I did use the drop dead thing once a long time ago at a gym. Back then they’d add years instead of dropping the price. They offered me 3 years for a price. I pulled out my card, slid it across the table in front of them, left it there and said ‘5 years at that price’. They didn’t say anything, they just took my card and went to process it lol.

There’s two things where I’m probably different though. I might ask, but if I demand something like my final offer is X, I’m prepared to walk away if I tell them that. And salespeople don’t intimidate me. In a room full of salespeople I’m generally confident that I’m at the top of the food chain. My sales approach is radically different than a car salesperson, but I certainly understand what they’re doing as well as they do.

I’ve never heard that one IRL, but have heard references to it…esp Seinfeld.
[Seinfeld link] https://getyarn.io/yarn-clip/1e44b1cd-9a72-4916-afb4-9bc16e5f741a [/linkylinky]

Fyi what a car salesperson does is try and convince you to buy something whether or not you want it. Modern sales methodology is about filtering out people that don’t want or aren’t ready to buy. Traditional.sales would never ask a question that you can answer no to. I do it all the time, right upfront.

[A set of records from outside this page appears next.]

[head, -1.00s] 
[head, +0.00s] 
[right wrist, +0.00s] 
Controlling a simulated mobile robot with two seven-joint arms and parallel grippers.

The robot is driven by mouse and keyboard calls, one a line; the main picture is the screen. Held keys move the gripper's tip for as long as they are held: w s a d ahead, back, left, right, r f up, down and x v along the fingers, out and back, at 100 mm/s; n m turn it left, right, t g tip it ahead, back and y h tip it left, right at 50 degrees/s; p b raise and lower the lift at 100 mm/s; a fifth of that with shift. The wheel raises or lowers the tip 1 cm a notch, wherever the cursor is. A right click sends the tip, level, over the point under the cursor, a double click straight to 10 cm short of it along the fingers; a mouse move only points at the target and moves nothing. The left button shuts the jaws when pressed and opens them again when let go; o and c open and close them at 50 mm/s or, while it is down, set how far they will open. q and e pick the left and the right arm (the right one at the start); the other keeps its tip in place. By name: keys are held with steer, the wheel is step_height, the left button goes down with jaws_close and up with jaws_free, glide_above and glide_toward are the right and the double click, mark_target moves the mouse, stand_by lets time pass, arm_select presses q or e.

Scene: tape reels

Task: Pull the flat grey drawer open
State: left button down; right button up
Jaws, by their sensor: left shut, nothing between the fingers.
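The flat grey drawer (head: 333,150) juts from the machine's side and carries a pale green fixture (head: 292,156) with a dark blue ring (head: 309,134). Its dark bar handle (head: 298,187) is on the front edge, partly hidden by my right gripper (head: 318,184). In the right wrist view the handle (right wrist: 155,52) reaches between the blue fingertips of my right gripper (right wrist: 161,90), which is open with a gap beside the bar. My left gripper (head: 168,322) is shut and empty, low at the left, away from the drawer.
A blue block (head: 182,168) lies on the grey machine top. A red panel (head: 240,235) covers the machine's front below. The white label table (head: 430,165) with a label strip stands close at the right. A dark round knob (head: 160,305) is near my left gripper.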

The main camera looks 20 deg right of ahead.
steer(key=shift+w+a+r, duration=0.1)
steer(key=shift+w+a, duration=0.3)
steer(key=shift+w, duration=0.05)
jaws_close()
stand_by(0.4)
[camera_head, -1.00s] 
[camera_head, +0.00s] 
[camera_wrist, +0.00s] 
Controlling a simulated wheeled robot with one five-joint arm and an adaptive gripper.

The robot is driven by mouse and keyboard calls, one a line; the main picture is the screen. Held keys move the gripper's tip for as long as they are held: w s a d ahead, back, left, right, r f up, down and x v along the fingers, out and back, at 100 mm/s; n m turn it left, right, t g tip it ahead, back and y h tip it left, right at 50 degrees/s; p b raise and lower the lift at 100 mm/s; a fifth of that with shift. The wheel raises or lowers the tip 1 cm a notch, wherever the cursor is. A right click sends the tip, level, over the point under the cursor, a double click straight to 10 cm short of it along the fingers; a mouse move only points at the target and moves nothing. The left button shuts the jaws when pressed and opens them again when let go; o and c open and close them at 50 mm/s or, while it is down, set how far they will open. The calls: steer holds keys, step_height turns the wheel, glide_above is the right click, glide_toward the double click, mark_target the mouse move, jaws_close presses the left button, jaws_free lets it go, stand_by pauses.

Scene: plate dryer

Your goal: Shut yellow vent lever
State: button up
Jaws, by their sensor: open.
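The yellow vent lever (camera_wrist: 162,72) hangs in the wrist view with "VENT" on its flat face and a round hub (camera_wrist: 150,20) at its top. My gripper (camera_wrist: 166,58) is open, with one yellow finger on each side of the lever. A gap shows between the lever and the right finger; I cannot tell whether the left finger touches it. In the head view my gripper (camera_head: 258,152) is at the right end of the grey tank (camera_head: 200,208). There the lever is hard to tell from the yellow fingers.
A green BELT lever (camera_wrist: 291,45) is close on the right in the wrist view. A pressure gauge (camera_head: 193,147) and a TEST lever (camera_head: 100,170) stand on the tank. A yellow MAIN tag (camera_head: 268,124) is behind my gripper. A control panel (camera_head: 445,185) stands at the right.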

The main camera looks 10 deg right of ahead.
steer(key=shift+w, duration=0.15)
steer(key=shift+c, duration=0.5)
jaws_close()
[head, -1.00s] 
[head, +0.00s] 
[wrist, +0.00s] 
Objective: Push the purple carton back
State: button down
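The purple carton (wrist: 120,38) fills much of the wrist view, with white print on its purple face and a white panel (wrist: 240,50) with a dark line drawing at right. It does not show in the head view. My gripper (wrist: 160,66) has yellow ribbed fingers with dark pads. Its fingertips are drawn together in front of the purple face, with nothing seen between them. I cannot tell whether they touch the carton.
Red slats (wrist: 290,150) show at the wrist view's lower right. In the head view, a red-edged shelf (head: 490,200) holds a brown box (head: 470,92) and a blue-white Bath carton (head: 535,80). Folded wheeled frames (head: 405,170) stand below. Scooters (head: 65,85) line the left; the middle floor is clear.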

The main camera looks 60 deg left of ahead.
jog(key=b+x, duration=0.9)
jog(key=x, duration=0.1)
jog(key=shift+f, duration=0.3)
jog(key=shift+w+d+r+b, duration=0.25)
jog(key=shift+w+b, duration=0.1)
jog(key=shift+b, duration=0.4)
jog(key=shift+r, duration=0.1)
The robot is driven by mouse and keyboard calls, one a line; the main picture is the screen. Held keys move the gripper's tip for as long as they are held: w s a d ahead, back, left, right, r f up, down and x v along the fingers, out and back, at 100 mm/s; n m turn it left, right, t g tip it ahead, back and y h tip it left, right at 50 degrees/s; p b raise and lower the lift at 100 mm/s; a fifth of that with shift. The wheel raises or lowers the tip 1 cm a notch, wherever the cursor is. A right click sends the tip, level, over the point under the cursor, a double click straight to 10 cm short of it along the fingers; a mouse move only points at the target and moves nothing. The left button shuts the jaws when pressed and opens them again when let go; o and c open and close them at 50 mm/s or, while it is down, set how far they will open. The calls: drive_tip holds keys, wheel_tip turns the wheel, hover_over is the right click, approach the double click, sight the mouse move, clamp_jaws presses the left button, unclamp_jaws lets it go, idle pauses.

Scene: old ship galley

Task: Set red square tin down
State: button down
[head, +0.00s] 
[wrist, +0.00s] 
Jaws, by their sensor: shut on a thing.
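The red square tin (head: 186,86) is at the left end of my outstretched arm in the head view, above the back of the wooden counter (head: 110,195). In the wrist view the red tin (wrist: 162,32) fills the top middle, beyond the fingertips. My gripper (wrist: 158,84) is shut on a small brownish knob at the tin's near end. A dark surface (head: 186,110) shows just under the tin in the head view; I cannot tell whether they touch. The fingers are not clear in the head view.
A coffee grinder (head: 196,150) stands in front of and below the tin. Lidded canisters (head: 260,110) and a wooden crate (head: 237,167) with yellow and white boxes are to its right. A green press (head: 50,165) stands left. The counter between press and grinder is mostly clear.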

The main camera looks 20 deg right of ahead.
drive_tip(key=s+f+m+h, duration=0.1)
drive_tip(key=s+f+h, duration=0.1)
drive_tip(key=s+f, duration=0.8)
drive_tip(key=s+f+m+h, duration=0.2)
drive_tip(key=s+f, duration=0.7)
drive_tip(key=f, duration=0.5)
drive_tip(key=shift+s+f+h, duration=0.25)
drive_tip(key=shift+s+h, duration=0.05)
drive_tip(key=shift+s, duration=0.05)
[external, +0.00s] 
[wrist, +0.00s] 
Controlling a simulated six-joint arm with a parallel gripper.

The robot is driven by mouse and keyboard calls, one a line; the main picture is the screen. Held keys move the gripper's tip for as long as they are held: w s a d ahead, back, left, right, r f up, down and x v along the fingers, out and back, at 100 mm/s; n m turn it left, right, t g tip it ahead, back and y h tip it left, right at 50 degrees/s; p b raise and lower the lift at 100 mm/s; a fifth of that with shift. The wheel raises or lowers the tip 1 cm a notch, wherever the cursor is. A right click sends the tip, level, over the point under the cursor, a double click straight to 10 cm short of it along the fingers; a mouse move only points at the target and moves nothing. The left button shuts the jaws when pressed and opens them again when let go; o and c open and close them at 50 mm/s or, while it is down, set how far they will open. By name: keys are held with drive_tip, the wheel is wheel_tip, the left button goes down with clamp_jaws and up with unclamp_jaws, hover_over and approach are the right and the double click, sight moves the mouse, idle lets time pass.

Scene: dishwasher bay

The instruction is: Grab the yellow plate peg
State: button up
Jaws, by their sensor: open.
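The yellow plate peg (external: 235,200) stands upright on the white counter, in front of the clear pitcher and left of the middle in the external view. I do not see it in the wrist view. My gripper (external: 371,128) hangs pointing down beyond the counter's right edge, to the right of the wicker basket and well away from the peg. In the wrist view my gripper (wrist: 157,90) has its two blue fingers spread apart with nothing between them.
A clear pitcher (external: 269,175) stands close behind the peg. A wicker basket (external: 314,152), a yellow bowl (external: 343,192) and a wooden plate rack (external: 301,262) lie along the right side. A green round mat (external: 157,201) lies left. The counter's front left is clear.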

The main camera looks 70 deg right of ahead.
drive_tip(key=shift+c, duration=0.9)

If it’s a no, thanks, move along.

The simple thing that these people don’t use is called bant. Budget authority need and timeframe. You need to establish all four, by asking.

I had a guy yesterday asking me to quote on a 15k contract or so. I knew he had the authority and need. I asked him what his timeframe was, he said immediately. I asked about budget, he tells me like 3k. So, Im not even going to quote him and I told him that.
Instead I said it would be a 90 day job and we would do half upfront and half when completed in 90 days . Now he’s actually interested. Did I try and close him? Nope. Told him when he has the budget to call me. Then I’ll close.

I could go on at length. And sometimes do.